# OBJECTIVE
Copy out every line that contains "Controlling".

# DATA SUPPLIED
+++
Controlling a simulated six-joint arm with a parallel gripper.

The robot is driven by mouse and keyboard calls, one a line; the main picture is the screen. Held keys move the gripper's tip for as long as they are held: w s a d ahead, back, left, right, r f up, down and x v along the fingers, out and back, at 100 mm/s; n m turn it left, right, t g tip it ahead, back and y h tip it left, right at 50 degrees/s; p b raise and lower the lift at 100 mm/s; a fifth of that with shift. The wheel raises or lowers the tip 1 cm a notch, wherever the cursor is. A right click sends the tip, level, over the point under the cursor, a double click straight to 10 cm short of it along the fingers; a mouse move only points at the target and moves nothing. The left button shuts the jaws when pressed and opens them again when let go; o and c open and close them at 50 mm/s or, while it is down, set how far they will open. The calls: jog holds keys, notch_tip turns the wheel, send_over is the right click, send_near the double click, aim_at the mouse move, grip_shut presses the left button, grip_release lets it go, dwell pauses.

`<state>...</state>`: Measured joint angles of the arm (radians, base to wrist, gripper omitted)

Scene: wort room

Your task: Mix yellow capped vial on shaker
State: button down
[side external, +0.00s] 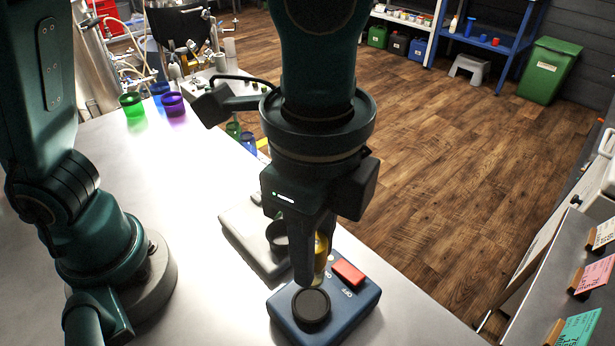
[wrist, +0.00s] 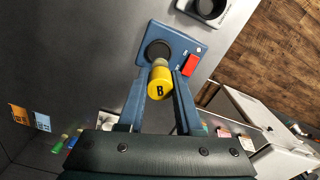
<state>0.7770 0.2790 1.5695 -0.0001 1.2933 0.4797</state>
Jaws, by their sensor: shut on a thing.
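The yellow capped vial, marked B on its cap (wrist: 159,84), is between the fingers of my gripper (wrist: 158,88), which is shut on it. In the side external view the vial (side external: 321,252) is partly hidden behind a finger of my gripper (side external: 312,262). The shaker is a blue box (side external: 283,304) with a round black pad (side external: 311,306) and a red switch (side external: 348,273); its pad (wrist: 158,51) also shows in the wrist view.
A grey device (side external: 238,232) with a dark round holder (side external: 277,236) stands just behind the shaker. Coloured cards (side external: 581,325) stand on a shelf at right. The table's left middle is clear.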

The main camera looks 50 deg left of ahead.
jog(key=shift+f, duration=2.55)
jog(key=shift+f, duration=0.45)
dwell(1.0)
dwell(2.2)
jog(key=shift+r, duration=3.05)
+++
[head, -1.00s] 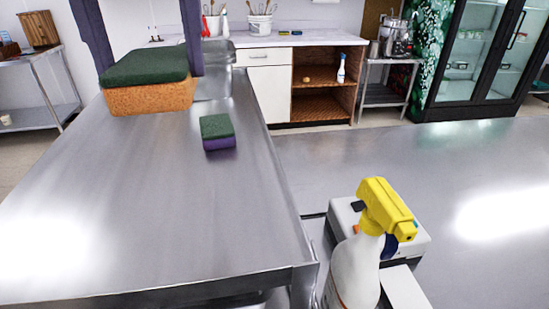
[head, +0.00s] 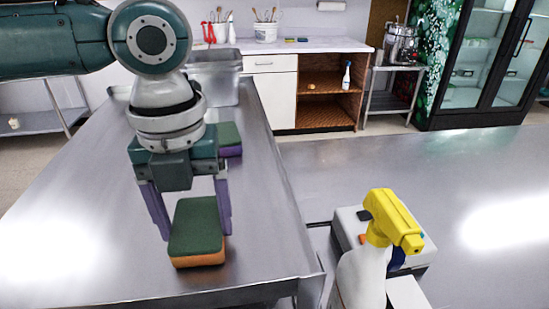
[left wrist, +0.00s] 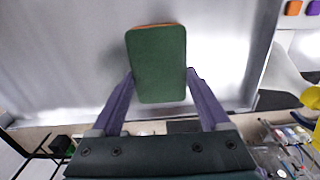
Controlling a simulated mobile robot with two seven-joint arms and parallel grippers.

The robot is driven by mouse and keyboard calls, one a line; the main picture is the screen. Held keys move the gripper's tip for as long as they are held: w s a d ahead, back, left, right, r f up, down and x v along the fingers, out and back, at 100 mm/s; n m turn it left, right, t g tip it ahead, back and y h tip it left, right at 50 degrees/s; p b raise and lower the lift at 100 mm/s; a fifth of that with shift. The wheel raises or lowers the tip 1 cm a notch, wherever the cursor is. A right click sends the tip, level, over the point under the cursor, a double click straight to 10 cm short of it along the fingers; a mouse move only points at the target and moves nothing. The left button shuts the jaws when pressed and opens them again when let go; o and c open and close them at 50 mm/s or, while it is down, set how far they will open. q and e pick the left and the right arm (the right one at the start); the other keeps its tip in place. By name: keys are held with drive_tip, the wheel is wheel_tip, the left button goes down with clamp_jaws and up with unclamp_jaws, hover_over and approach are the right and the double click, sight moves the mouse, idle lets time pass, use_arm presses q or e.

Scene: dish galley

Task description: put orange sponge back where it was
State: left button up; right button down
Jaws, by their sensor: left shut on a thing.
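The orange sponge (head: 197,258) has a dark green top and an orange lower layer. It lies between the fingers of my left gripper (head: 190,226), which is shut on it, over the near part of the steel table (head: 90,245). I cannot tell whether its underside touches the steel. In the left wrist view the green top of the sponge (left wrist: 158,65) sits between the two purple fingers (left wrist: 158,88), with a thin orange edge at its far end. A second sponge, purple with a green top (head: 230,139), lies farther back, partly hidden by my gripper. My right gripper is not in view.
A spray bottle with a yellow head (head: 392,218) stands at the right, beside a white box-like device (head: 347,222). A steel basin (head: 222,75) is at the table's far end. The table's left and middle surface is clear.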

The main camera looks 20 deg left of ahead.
+++
# SOLVED EXERCISE
Controlling a simulated six-joint arm with a parallel gripper.
Controlling a simulated mobile robot with two seven-joint arms and parallel grippers.

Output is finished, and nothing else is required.